= Stated task =
Gather each line of the entries below that includes "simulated".
■ ■ ■ ■
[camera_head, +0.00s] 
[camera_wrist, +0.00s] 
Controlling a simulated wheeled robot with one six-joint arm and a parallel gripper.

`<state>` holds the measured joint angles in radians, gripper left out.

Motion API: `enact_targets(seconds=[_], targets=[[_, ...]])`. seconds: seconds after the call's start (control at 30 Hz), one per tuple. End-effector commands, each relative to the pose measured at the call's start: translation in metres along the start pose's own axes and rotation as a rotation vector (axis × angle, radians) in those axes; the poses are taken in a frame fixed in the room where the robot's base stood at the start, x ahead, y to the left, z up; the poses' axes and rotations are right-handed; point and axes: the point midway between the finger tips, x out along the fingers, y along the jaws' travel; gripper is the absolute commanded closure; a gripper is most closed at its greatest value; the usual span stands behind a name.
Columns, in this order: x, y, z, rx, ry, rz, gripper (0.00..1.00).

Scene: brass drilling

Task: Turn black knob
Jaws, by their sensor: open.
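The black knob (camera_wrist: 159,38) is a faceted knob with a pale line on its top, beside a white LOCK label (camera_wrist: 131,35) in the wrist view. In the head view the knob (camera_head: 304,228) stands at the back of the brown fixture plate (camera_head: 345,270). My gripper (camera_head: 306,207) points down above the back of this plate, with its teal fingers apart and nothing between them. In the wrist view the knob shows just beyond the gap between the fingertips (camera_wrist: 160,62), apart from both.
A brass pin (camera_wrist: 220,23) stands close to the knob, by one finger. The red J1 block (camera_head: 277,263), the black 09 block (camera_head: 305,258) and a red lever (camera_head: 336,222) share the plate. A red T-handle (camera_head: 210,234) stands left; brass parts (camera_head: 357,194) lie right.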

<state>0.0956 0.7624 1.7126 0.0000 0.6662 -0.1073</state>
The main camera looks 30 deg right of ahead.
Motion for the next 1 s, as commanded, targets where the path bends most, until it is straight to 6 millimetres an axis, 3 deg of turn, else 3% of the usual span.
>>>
■ ■ ■ ■
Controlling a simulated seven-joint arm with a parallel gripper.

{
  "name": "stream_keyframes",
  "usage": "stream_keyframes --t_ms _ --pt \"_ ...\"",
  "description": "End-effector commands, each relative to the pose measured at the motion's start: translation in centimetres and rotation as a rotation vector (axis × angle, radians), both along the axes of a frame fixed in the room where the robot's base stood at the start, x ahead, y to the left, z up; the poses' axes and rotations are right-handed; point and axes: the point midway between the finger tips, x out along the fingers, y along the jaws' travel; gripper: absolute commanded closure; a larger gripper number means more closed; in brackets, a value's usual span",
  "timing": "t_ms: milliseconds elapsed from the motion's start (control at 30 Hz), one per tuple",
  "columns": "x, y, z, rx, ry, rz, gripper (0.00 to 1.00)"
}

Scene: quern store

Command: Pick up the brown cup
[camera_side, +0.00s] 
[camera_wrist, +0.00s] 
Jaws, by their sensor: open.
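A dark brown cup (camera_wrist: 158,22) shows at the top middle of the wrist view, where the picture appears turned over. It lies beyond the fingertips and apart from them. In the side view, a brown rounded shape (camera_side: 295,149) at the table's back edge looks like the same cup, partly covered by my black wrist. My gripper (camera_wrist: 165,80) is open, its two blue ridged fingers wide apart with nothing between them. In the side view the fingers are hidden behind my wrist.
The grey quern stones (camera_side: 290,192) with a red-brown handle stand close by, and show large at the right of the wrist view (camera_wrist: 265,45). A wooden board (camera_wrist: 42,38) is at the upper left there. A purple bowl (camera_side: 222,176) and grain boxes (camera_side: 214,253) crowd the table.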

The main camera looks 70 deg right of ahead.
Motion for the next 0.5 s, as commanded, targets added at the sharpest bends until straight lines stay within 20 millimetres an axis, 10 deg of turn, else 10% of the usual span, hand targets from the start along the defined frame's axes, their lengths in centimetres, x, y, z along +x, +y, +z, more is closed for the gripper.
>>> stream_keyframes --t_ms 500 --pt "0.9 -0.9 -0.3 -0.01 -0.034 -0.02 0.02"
■ ■ ■ ■
= Final result =
Controlling a simulated wheeled robot with one six-joint arm and a parallel gripper.
Controlling a simulated seven-joint arm with a parallel gripper.

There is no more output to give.